Every month, president of the neighborhood watch Robert Montgomery, puts up signs throughout the East Town Subdivision. 

"I post the signs three days before each monthly meeting, at every exit to this neighborhood," he said. 

And as cars pass by the signs, turnout at each meeting is nothing short of disappointing. 

"Nobody shows up at the meeting," said Montgomery.  "We have put up flyers, go door to door, everything we know to recruit neighbors.  But we haven't been able to get them."

We came to the neighborhood Thursday morning in hopes of learning about an incident listed in the police reports: a home invasion on the 700 block of Dartmouth Lane.

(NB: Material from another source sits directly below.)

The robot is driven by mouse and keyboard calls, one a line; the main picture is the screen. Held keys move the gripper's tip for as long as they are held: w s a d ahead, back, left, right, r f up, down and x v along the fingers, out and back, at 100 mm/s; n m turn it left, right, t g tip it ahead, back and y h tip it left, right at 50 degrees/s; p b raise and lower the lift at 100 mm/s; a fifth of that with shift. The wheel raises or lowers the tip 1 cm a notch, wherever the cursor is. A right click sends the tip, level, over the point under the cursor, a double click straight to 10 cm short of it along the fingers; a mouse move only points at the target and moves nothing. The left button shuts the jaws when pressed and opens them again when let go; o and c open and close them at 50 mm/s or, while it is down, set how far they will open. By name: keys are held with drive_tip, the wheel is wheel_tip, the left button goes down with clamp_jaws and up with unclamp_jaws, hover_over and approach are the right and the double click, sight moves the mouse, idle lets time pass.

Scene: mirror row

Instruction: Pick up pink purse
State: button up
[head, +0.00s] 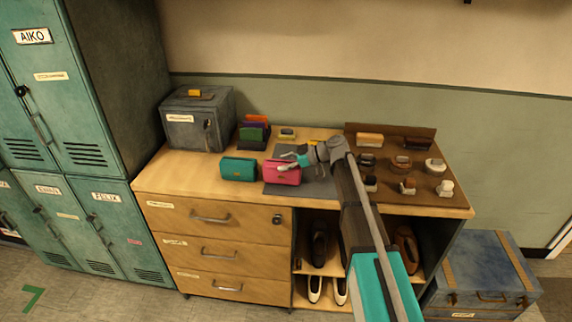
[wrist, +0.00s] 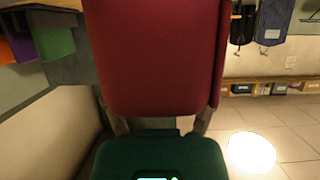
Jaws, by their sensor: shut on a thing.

It's a crime that most definitely concerns Montgomery, but doesn't necessarily surprise him.

The feeling is mutual for neighbor Elbert Moore.  

"Every time you look, you got crime in the neighborhood.  It's changed," said Moore.

Moore said a lot of the recent crime could possibly relate to kids out of school.

Albany police said crime does in fact increase in the summer months.

"I was in the backyard one day, heard a noise," Moore said.  "It was kids going down the alley, turning over trash cans all the way to the end of the alley.  Sat them back up.  The next day, they came back down the alley doing the same thing." 

He said someone shot at his niece's car shot earlier this week.  

Moore says he's now going to start coming to the meetings because he's had enough.

"It's a shame, because we need to look out for each other," added Moore. "This crime rate is getting too bad."

Both neighbors agree, if each neighbor keeps an eye out for suspicious activity, they could see a decrease in criminal activity. 

"Watching out for each other will help a lot," said Moore.  "You just don't see something happening and not say anything about it.  You see something, say something."

All neighborhood watch meeting happens every second Saturday of every month. 

The meetings will take place at 721 East Oglethorpe.